### WRITTEN PROBLEM
Pull every line containing "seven" out of the material below.

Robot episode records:
· · · · · · ·

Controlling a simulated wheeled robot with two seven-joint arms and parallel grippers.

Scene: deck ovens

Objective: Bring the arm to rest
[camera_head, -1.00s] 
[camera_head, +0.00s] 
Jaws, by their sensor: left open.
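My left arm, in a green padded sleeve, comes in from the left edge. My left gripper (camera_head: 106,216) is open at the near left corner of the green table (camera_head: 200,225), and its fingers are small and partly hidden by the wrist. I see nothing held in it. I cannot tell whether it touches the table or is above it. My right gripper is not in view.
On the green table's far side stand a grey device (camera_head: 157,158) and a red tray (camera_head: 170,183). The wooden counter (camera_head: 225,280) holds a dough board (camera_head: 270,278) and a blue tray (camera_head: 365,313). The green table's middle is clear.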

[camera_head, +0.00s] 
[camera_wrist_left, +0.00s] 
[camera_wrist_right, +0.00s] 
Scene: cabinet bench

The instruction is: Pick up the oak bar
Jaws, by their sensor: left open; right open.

· · · · · · ·

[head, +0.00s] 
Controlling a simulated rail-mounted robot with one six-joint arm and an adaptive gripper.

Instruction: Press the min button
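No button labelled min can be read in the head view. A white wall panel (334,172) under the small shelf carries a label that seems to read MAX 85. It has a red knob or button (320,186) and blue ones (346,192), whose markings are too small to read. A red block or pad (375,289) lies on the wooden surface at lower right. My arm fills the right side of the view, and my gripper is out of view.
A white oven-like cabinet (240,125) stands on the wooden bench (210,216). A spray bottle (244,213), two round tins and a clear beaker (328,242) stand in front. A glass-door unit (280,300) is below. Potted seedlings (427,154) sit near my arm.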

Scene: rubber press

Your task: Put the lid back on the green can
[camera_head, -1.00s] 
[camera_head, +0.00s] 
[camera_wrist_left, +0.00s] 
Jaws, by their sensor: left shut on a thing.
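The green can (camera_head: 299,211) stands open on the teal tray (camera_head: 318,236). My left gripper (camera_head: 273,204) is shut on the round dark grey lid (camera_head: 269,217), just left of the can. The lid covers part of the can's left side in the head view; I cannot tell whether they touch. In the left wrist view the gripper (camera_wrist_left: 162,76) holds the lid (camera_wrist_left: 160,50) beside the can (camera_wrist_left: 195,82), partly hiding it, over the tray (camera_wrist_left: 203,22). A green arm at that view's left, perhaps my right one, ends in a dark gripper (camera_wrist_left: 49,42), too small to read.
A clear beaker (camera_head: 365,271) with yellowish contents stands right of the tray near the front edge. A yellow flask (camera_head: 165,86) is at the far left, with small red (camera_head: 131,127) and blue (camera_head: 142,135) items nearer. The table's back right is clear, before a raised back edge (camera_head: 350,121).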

· · · · · · ·

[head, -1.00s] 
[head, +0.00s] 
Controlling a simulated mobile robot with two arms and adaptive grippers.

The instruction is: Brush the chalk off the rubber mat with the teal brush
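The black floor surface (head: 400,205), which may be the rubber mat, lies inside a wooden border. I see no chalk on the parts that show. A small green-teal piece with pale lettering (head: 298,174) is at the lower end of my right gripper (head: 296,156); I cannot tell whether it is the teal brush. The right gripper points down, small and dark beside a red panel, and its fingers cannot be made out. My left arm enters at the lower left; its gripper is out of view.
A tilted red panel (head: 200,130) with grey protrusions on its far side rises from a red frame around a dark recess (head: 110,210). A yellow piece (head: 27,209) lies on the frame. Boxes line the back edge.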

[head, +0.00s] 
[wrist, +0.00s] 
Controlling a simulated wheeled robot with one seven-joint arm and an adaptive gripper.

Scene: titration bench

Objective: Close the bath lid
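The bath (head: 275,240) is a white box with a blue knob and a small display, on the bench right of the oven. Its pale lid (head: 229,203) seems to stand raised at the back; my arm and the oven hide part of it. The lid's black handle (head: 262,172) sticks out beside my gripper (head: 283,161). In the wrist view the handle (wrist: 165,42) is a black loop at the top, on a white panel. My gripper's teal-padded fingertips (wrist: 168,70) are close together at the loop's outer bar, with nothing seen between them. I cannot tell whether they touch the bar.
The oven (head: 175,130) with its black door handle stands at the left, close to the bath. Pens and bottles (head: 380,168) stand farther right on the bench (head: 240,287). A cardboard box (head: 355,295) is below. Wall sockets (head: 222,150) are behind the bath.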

· · · · · · ·

### OUTPUT
Controlling a simulated wheeled robot with two seven-joint arms and parallel grippers.
Controlling a simulated wheeled robot with one seven-joint arm and an adaptive gripper.

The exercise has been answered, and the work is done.